_CHALLENGE:_
Pick out and copy every line below that has the word "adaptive".

[Recorded robot episodes]
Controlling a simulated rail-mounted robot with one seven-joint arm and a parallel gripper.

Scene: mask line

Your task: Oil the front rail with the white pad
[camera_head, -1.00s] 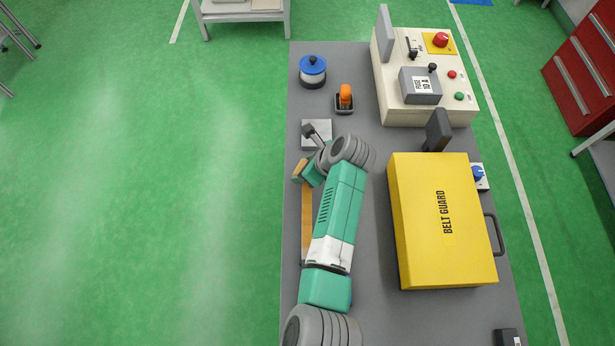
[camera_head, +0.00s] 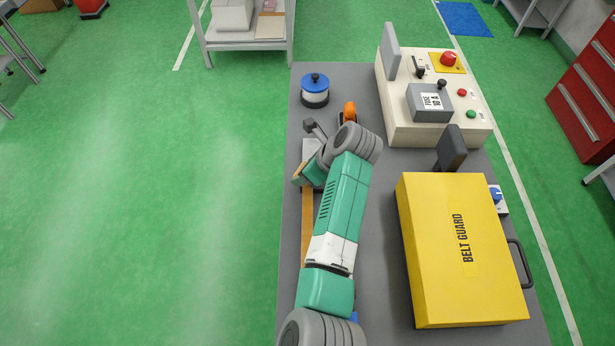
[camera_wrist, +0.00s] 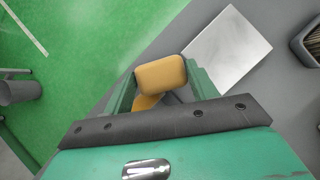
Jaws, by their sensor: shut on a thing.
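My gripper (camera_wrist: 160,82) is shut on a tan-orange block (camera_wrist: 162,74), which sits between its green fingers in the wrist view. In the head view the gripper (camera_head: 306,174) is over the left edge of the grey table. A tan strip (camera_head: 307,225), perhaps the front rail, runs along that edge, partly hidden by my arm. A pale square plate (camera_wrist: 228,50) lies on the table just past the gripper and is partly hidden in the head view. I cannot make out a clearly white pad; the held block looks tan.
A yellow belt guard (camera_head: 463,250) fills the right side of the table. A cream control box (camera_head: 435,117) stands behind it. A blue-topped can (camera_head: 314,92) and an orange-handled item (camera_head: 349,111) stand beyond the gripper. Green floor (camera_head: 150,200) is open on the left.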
...
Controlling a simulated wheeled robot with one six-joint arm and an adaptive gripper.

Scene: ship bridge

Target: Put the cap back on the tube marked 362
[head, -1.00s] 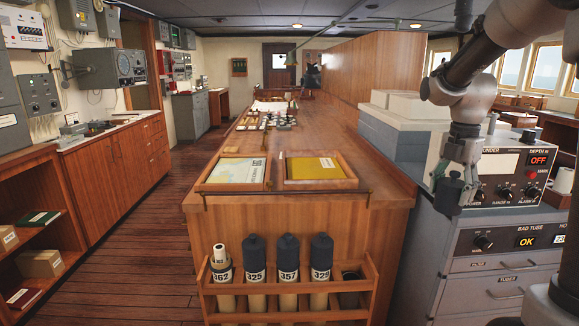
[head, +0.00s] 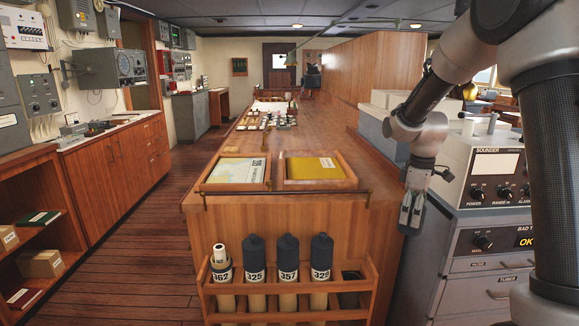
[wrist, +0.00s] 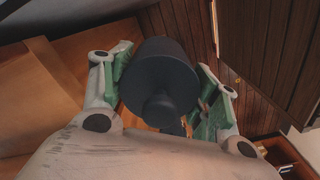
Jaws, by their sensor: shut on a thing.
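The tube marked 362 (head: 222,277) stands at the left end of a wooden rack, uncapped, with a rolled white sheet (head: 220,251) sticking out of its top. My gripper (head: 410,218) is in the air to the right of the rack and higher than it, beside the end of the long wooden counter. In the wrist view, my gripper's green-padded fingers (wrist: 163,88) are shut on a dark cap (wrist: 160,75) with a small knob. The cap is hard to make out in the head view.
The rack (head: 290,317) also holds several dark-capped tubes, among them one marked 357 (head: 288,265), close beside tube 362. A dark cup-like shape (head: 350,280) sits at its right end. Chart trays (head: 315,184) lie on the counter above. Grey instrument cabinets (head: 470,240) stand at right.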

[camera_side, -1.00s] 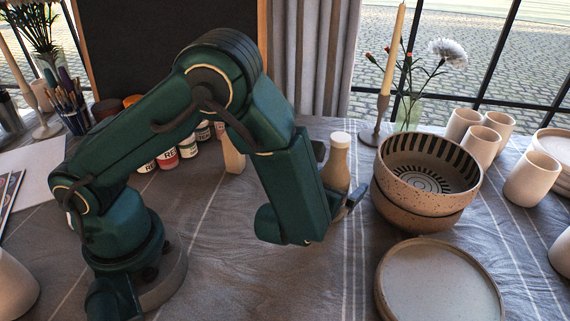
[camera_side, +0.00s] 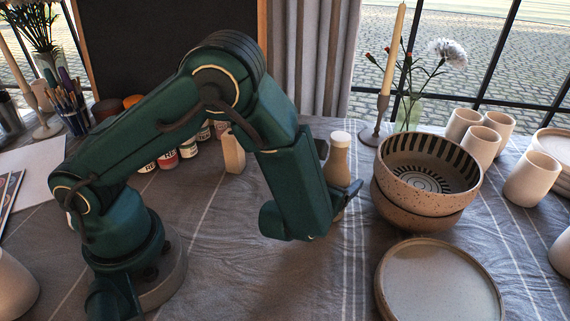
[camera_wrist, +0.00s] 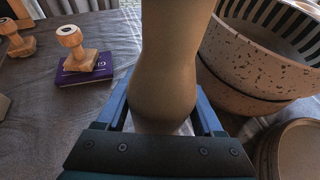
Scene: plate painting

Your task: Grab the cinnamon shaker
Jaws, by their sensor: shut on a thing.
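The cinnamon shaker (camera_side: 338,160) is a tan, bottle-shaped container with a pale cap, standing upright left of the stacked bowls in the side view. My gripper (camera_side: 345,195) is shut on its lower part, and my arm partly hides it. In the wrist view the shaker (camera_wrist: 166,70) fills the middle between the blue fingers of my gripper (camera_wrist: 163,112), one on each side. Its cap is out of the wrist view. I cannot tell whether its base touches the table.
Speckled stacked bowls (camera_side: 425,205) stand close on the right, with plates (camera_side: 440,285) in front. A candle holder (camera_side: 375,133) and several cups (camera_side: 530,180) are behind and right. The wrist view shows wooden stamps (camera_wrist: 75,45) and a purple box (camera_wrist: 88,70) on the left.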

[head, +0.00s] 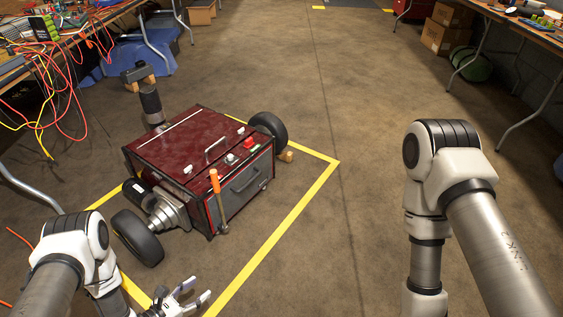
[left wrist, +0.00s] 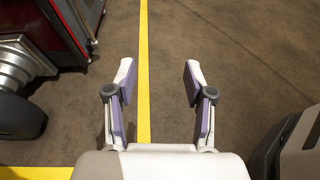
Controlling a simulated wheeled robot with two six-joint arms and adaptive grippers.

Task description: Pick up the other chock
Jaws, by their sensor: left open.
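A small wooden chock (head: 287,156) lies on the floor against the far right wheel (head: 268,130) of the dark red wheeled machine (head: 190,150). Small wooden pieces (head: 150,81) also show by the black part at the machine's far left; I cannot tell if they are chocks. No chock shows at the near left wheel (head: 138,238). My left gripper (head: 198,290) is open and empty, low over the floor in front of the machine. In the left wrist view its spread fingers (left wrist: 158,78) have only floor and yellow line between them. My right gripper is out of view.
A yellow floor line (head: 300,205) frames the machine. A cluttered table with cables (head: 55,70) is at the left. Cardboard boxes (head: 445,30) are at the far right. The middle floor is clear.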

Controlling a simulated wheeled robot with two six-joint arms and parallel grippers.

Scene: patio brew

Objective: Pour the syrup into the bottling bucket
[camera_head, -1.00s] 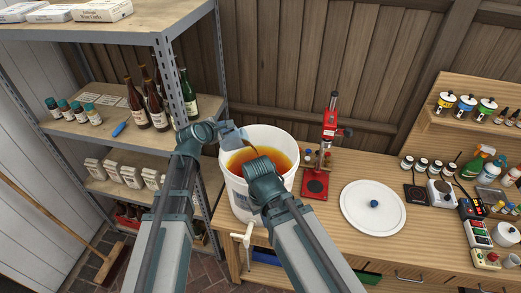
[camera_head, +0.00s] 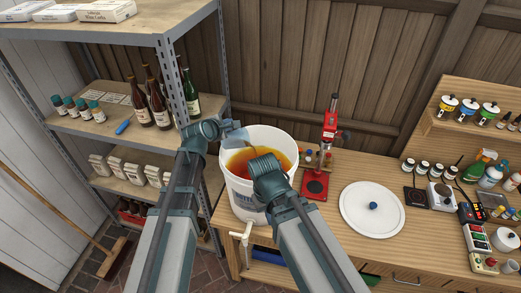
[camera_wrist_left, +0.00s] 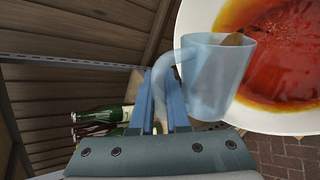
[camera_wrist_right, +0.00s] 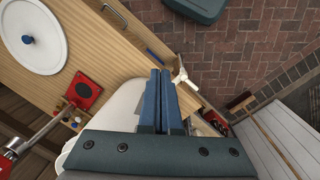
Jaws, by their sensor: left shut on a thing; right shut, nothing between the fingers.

_TASK RESPONSE:_
Controlling a simulated wheeled robot with one six-joint arm and an adaptive gripper.
Controlling a simulated wheeled robot with two six-joint arms and adaptive grippers.

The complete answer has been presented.